The locally linear approximation of \(\mathbf{x}_{k+1}=\mathbf{A} \mathbf{x}_{k}\) may be written in terms of these data matrices as:
\[\begin{equation} \mathbf{X}^{\prime} \approx \mathbf{A X} \tag{30.1} \end{equation}\]
The best-fit \(\mathbf{A}\) matrix is given by 26.2:
\[\begin{equation} \mathbf{A}=\mathbf{X}^{\prime} \mathbf{X}^{\dagger} \tag{30.2} \end{equation}\]
where \({ }^{\dagger}\) is the Moore-Penrose pseudoinverse. This solution minimizes the error
\[ \left\|\mathbf{X}^{\prime}-\mathbf{A X}\right\|_{F} \] where \(\|\cdot\|_{F}\) is the Frobenius norm, given by
\[ \|\mathbf{X}\|_{F}=\sqrt{\sum_{j=1}^{n} \sum_{k=1}^{m} X_{j k}{ }^{2} .} \]

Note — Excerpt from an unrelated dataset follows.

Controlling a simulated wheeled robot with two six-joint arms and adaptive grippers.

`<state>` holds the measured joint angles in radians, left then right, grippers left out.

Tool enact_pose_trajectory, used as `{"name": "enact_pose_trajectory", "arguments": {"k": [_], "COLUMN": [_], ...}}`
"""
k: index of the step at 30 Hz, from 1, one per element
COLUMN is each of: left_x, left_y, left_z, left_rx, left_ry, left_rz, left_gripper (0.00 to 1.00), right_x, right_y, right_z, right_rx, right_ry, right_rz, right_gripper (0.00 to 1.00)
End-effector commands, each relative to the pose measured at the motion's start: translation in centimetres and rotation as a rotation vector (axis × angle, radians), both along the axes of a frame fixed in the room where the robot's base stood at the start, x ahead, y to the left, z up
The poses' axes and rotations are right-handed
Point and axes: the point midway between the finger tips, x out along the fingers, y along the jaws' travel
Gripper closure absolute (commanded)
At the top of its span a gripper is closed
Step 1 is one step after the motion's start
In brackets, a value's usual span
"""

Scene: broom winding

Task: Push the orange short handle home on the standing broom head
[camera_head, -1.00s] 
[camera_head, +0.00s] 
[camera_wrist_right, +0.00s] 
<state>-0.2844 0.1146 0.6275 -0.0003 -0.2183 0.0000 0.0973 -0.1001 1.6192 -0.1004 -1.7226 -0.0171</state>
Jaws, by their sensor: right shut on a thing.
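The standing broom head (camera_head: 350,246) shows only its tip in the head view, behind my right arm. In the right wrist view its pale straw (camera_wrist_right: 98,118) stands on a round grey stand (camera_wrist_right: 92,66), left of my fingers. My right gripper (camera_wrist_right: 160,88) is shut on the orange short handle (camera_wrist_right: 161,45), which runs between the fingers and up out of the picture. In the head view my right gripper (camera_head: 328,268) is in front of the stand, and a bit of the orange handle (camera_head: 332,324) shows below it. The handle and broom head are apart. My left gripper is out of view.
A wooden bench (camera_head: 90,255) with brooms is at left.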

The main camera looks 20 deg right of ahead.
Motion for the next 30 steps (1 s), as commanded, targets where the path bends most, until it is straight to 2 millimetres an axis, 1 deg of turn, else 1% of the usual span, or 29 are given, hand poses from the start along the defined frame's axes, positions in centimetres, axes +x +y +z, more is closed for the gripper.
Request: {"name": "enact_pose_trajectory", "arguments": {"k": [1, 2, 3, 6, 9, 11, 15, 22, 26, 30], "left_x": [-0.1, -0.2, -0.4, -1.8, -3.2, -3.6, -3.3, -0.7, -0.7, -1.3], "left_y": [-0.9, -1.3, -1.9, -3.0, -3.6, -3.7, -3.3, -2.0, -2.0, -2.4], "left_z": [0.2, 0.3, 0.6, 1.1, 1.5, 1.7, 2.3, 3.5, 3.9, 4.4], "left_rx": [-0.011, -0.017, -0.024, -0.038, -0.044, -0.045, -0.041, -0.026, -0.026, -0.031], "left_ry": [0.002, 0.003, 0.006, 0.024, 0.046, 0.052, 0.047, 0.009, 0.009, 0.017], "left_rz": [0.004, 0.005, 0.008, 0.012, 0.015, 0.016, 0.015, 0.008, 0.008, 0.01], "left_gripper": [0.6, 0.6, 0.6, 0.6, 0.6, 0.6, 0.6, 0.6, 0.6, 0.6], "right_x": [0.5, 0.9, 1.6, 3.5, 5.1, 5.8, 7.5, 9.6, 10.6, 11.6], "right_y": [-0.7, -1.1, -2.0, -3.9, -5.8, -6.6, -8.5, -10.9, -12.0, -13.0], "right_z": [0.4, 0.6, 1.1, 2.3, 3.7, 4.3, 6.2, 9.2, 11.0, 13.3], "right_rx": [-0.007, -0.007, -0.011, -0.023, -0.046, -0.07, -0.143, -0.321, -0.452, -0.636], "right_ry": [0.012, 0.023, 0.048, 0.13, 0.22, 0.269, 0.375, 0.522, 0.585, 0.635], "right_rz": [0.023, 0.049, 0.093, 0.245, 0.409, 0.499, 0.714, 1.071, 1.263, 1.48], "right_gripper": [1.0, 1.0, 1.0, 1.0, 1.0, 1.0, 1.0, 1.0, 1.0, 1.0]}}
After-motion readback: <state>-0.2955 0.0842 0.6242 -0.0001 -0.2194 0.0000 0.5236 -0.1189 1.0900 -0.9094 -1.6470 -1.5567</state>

It is important to note that the solution may be thought of as a linear regression of data onto the dynamics given by \(\mathbf{A}\). However, there is a key difference between DMD and alternative regression-based system identification and model reduction techniques. Importantly, we are assuming that the snapshots \(\mathbf{x}_{k}\) in our data matrix \(\mathbf{X}\) are high dimensional so that the matrix is tall and skinny, meaning that the size \(n\) of a snapshot is larger than the number \(m-1\) of snapshots. The matrix \(\mathbf{A}\) may be high dimensional; if \(n=10^{6}\), then A has \(10^{12}\) elements, so that it may be difficult to represent or decompose. However, the rank of \(\mathbf{A}\) is at most \(m-1\), since it is constructed as a linear combination of the \(m-1\) columns of \(\mathbf{X}^{\prime}\). Instead of solving for \(\mathbf{A}\) directly, we first project our data onto a low-rank subspace defined by at most \(m-1\) principle component (PC) modes and then solve for a low-dimensional evolution \(\mathbf{\tilde{A}}\) that evolves on these PC mode coefficients. The DMD algorithm then uses this low-dimensional operator \(\mathbf{\tilde{A}}\) to reconstruct the leading nonzero eigenvalues and eigenvectors of the fulldimensional operator \(\mathbf{A}\) without ever explicitly computing \(\mathbf{A}\). (See Page 5)
The DMD modes, also called dynamic modes, are the eigenvectors of \(\mathbf{A}\), and each DMD mode corresponds to a particular eigen value of \(\mathbf{A}\). The DMD method can be viewed as the decomposition that gives the growth rates and frequencies associated with each mode.
In practice, when the state dimension \(n\) is large, the matrix \(\mathbf{A}\) may be intractable to analyze directly. Instead, DMD circumvents the eigendecomposition of \(\mathbf{A}\) by considering a rank-reduced representation in terms of a POD-projected matrix \(\mathbf{\tilde{A}}\).
Algorithm
There is a recent R package for DMD dymo. Here are the main steps for the generic algorithm:
- First, take the singular value decomposition (SVD) of \(\mathbf{X}\): \(\mathbf{X} \approx \mathbf{U \Sigma V}^{*}\)
where \(*\) denotes the conjugate transpose, \(\mathbf{U} \in \mathbb{C}^{n \times r}, \Sigma \in \mathbb{C}^{r \times r}\), and \(\mathbf{V} \in \mathbb{C}^{m \times r}\). Here \(r\) is the rank of the reduced SVD approximation to X. The left singular vectors \(\mathbf{U}\) are \(\mathrm{POD}\) modes. The columns of \(\mathbf{U}\) are orthonormal, so \(\mathbf{U}^{*} \mathbf{U}=\mathbf{I}\); similarly, \(\mathbf{V}^{*} \mathbf{V}=\mathbf{I}\). The SVD reduction is exploited at this stage in the algorithm to perform a low-rank truncation of the data. Specifically, if low-dimensional structure is present in the data, the singular values of \(\Sigma\) will decrease sharply to zero with perhaps only a limited number of dominant modes. A principled way to truncate noisy data is given by the recent hard-thresholding algorithm of Gavish and Donoho (see the book).